## EXERCISE PROMPT
Read the records below and copy each line that contains "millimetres".

Rows from a robot dataset
** Begin **

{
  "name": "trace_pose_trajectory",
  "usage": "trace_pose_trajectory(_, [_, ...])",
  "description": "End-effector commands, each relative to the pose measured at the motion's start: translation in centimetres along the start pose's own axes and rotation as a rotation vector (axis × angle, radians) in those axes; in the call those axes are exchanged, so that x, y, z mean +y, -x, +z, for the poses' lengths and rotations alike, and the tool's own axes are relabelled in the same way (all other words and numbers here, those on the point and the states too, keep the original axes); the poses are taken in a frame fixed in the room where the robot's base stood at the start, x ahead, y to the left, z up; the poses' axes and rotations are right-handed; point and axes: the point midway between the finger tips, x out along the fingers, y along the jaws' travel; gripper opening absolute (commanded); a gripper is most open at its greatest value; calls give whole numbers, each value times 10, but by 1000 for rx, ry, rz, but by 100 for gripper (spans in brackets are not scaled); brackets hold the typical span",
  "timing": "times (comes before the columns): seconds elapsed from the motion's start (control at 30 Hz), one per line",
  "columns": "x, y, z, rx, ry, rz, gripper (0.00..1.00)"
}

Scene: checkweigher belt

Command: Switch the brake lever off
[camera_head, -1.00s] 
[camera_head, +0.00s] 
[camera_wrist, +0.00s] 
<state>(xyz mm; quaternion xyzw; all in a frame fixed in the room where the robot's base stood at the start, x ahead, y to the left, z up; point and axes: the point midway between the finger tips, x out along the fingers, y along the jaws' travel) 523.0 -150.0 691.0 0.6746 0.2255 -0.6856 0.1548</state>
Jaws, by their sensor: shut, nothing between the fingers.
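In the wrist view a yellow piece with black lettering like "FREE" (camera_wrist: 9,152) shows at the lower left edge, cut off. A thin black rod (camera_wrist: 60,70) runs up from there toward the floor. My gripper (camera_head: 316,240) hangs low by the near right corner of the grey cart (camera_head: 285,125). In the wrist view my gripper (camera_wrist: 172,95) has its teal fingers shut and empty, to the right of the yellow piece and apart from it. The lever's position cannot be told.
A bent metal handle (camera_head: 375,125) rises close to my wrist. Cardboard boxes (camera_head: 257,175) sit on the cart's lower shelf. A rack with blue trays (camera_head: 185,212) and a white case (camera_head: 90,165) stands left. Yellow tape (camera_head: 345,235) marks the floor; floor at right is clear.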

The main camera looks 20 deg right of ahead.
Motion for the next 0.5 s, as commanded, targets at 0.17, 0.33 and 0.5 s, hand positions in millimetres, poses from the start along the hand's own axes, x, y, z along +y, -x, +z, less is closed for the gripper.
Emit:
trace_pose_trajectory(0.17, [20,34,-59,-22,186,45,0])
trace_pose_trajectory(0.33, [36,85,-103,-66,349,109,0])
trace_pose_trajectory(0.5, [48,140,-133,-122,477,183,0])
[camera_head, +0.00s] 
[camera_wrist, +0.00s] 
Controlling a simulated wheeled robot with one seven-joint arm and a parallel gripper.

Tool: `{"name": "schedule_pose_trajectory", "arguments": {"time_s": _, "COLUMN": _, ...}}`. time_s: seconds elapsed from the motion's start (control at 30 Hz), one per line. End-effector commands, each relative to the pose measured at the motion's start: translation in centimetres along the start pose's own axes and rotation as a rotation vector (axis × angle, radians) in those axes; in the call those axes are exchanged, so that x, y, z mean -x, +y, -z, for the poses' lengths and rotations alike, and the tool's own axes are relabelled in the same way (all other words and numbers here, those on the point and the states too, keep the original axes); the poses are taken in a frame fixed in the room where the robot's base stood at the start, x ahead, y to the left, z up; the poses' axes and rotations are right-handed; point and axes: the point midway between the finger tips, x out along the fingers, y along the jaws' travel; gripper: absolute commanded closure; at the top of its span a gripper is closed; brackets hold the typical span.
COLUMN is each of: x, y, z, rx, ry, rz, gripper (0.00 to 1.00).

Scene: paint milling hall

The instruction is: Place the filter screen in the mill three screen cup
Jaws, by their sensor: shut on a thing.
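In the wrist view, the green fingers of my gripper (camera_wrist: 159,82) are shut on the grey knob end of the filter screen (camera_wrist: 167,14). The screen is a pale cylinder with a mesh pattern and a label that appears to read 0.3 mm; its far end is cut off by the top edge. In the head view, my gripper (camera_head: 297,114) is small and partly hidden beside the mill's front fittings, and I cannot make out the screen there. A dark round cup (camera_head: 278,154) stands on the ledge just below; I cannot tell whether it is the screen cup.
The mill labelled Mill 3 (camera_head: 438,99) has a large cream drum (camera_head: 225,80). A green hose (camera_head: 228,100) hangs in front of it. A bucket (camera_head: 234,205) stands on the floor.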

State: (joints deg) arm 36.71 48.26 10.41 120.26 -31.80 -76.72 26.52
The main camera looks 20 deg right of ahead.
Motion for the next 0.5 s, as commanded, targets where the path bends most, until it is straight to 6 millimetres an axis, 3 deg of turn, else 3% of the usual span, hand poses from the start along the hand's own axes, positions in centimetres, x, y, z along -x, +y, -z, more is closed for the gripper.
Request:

** End **

## EXERCISE OUTPUT
Motion for the next 0.5 s, as commanded, targets at 0.17, 0.33 and 0.5 s, hand positions in millimetres, poses from the start along the hand's own axes, x, y, z along +y, -x, +z, less is closed for the gripper.
Motion for the next 0.5 s, as commanded, targets where the path bends most, until it is straight to 6 millimetres an axis, 3 deg of turn, else 3% of the usual span, hand poses from the start along the hand's own axes, positions in centimetres, x, y, z along -x, +y, -z, more is closed for the gripper.

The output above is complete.